Jim Prentice

Holy Cow! Not only does Alberta Tory leadership frontrunner Jim Prentice admit his campaign has been giving away free memberships, but he says the idea’s OK with him and he intends to keep on doing it!

Here’s what Mr. Prentice told the Calgary Herald a day after his leadership campaign was busted handing out free membership cards to would-be supporters: “There will be free memberships.”

Seriously? I confess I didn’t think it was possible for the Progressive Conservative leadership campaign season to get any stranger than it has, and that’s when it did with this startling revelation.

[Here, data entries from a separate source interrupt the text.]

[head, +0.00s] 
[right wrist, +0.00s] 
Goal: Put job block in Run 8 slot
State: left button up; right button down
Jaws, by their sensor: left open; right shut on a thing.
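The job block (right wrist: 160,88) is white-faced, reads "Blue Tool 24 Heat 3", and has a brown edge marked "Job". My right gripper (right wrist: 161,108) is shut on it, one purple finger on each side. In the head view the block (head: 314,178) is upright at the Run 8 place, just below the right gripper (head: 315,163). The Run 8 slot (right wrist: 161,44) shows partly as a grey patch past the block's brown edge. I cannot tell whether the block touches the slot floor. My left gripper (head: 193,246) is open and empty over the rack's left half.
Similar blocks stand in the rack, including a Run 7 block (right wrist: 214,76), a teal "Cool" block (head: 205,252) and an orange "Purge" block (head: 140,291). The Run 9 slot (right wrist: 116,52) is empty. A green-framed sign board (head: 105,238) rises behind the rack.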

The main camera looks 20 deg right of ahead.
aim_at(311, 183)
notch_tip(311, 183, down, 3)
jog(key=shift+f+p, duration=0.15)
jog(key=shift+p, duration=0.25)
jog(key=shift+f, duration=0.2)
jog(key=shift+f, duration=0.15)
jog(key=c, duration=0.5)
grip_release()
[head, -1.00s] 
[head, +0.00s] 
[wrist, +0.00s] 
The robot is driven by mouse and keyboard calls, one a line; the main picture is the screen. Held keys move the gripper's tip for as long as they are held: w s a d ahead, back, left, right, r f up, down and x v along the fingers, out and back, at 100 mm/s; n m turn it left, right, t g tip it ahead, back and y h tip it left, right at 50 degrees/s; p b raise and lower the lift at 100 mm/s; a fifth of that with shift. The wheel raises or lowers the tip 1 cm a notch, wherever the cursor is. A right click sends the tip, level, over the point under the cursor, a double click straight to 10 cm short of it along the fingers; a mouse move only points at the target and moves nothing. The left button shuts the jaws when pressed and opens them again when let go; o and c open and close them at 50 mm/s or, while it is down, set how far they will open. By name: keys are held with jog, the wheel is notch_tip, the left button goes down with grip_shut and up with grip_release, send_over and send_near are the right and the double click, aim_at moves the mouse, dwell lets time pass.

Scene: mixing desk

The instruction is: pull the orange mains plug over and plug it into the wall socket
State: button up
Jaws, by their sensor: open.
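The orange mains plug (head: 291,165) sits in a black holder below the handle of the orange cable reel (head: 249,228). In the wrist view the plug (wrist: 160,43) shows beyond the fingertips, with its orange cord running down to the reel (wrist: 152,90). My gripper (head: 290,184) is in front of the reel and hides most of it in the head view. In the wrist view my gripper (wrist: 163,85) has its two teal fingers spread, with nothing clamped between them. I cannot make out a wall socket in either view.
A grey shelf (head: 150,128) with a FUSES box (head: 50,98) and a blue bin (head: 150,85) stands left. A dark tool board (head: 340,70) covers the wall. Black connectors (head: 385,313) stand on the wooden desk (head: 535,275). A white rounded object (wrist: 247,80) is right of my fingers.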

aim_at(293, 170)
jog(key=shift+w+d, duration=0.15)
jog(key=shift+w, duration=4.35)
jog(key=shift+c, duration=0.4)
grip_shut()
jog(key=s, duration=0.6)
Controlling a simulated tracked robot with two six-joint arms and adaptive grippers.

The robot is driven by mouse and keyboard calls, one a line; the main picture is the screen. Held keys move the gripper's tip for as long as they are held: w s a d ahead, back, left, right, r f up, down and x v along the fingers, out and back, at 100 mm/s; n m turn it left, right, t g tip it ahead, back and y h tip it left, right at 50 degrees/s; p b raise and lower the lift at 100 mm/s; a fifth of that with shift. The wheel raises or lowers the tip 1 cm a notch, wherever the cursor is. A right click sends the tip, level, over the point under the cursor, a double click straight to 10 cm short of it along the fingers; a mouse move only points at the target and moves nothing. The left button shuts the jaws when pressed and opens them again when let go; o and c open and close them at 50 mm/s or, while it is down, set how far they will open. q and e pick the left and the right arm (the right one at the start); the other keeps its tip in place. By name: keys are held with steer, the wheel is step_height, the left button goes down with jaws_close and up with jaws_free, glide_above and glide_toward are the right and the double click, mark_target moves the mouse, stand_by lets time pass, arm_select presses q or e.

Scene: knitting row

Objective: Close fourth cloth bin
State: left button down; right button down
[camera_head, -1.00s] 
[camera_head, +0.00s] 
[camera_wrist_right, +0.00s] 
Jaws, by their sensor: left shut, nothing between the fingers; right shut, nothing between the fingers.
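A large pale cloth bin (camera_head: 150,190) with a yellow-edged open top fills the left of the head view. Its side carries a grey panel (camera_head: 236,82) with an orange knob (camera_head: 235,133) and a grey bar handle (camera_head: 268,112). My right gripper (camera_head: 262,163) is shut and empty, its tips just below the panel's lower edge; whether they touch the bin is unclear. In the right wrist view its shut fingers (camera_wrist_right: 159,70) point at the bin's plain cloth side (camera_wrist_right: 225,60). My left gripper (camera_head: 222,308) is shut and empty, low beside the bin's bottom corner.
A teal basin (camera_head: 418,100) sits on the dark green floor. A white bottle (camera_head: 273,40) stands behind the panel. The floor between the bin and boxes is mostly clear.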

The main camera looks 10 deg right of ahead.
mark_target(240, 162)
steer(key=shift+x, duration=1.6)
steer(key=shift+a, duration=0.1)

Prentice — a former federal cabinet minister, well-connected corporate lobbyist and banking executive — phoned up the Calgary Herald yesterday told its reporter that, yeah, everybody does it, so why not him too? (Children, do you remember what your Mama told you you when you tried that argument on her?)

“My perspective on all of this is we want as many people taking part in the democratic process as possible,” Prentice advised the no doubt dumbfounded Herald reporter, according to the story the publication rushed into print last night. “They need to have a membership card to vote and what I want to see is as many Albertans as possible taking part.”

Well, what could be more democratic than that? I’ll buy the votes, and you cast ’em!

And while this may or may not be a common practice in some leadership races, it’s not true that everyone’s doing it in this particular race, if only because candidates Ric McIver’s and Thomas Lukaszuk’s campaigns don’t have the money.

In fact, McIver, a Calgary MLA and former minister in fired-premier Alison Redford’s cabinet, was quick off the mark, accusing the frontrunner of buying votes for $10 each. Lukaszuk, an Edmonton MLA and former Redford Minister, was a little less inflammatory, telling the paper he intends to continue selling memberships and hopes the others do too.

Even the party’s spokesperson, executive director Kelley Charlebois, obviously found the practice a little hinky. “The party doesn’t condone the activity,” he told the Herald. “I certainly personally don’t believe it is a successful way to go, but it’s not breaking any rules.” (Emphasis added.)

Prentice is the candidate with the deepest pockets, thanks to his support in corporate circles. So does that mean it’s finally become acceptable practice to do what, hitherto, only tinfoil-hat-wearing lefties like me have been claiming goes on? That is to say, just using corporate dough straight up to buy votes outright!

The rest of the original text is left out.